Meteorolojinin nisan ayı kuraklık ve sıcaklık raporuna göre, Türkiye'de Doğu Anadolu, Güneydoğu ve Ege'nin güney kesimlerinde 'şiddetli', 'çok şiddetli' ve 'olağanüstü' kuraklık görüldü.
Van Yüzüncü Yıl Üniversitesi (YYÜ) Edebiyat Fakültesi Coğrafya Bölümü Öğretim Üyesi Prof. Dr. Faruk Alaeddinoğlu, küresel iklim değişikliğinin bugün kuraklık ve su olgusu olarak karşımıza çıktığını ifade etti.
"Ülkemiz ve bölgemiz ile ilgili temel sorun şu; yakın zamanda NASA tarafından yer altı su kaynaklarımızı gösteren haritalar var. O haritalar bize aslında rezerv olarak, kötü gün dostu olarak tutmamız gereken su kaynaklarını büyük ölçüde tükettiğimizi gösteriyor."
"Beklenenin çok daha ötesinde kuraklık yaşanacak"

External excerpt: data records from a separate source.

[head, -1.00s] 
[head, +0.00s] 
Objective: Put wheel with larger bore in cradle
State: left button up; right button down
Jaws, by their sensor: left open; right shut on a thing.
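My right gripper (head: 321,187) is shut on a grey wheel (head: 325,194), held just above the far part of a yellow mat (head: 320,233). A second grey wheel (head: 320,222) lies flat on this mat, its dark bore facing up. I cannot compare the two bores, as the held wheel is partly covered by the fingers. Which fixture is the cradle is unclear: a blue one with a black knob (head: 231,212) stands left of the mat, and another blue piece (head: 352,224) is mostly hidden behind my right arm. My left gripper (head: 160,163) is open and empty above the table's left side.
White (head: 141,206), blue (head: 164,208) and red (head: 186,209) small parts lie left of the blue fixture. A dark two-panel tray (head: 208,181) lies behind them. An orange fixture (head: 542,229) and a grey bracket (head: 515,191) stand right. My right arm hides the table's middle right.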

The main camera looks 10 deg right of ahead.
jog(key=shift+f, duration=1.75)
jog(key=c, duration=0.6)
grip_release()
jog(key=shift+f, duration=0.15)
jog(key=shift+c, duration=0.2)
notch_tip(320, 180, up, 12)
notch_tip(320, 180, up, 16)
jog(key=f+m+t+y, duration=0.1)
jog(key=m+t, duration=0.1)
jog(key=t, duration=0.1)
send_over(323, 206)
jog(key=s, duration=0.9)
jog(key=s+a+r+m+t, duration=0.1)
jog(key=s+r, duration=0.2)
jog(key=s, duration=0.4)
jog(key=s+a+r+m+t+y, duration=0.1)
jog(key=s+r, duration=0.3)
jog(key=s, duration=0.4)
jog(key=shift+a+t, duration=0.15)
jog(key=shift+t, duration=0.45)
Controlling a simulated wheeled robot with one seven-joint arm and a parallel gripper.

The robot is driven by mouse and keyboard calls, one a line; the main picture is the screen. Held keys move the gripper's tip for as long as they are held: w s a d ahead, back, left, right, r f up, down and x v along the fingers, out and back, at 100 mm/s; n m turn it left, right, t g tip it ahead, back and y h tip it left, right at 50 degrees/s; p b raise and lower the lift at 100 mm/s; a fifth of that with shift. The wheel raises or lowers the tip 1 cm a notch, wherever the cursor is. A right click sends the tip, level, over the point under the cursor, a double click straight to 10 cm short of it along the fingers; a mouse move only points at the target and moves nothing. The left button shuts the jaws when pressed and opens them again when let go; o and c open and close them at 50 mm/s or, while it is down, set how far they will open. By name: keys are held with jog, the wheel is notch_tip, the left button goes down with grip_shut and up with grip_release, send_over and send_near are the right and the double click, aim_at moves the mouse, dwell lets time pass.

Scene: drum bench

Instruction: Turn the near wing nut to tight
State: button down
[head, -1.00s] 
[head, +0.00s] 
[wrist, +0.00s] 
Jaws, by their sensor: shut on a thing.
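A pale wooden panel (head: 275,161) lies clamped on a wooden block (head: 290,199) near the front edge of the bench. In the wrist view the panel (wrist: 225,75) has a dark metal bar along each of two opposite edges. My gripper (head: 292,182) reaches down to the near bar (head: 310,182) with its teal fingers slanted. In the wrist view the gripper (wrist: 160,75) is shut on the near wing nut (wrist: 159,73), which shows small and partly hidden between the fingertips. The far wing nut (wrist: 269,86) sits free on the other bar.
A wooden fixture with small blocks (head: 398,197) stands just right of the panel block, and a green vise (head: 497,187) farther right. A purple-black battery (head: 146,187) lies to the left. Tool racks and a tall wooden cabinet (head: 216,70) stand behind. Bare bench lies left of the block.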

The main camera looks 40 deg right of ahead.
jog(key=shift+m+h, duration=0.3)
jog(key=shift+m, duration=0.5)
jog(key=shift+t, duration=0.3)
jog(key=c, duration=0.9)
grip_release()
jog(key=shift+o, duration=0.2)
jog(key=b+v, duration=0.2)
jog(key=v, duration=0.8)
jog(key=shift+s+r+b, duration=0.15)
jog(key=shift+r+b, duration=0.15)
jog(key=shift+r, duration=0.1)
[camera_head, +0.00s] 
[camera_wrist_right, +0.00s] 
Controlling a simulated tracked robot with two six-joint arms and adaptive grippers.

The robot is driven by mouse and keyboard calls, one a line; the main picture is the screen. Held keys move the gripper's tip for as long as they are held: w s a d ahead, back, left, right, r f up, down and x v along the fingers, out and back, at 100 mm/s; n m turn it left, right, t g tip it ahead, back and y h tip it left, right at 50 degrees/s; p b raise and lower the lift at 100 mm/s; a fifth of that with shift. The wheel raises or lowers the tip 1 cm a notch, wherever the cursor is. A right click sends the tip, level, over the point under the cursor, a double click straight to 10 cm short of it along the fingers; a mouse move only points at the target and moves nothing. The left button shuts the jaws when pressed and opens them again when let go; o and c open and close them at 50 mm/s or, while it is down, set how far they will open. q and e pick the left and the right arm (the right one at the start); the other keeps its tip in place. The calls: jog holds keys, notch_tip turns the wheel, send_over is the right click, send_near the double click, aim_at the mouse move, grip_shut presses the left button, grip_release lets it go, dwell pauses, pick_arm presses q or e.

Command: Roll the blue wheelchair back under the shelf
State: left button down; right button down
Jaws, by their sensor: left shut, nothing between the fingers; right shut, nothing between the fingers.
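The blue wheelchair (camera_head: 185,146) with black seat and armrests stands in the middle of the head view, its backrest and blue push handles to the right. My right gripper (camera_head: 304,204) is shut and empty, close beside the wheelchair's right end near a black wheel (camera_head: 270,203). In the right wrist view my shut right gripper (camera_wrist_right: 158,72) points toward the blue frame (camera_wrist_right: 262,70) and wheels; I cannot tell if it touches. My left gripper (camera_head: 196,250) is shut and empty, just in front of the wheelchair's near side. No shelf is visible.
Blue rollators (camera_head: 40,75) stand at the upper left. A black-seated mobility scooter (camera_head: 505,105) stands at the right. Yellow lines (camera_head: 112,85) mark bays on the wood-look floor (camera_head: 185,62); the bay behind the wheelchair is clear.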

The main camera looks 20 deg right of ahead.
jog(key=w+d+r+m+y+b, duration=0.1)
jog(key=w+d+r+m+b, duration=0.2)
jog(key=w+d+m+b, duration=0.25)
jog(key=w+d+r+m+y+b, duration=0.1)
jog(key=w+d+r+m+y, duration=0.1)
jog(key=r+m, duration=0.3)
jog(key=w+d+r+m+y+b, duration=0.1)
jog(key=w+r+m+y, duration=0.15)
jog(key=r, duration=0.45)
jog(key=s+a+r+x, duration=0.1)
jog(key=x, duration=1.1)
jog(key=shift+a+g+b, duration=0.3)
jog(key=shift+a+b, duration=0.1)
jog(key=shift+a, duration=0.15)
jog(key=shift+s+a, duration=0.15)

Küresel iklim değişikliği ve olası sonuçları ile ilgili birçok bilim insanın araştırma yaptığını söyleyen Prof. Dr. Faruk Alaeddinoğlu, şöyle konuştu:
"Buna ilişkin de projeksiyonlar çiziliyor. Yani iyi, normal ve felaket senaryoları var. Bunu tabii ki öngöremezsiniz ama son yaşanan gelişmeler ve ortaya çıkan bulgular bırakın normali, büyük oranda felaket olarak adlandırılan senaryoların hayata geçtiğini gösteriyor. Yani beklenenin çok daha ötesinde kuraklıkta yaşanacak. Kendi adıma da hep normal senaryoyu bekliyordum. Evet, kuraklık sorunu yaşayacağız ama 2030'dan sonra pik seviyelere çıkacağını düşünüyordum. Ama görünen tablo bugünden bunları beklenenin ötesinde hızla bu süreci yaşayacağımızı bize işaret ediyor."
Yer altı ve yer üstü suları alarm veriyor
Prof. Dr. Alaeddinoğlu, Van Gölü'nün bu mevsimde yağışlar ve eriyen kar suları ile maksimum seviyede olması gerektiğini fakat şu anda kıyılarda durumun tam tersini gösterdiğini, geriye doğru çekilmenin halen sürdüğüne tanıklık ettiklerini vurguladı.
"Bu bize buharlaşmanın boyutunu gösteriyor. Van Gölü'ndeki bu taşlar normalde bu aylarda sular altında kalırdı. Maalesef şu anda görebiliyoruz. Öngörülerimizin çok ötesinde bir durum."
"Kuraklık tüm dünyada değişimlere neden olacak"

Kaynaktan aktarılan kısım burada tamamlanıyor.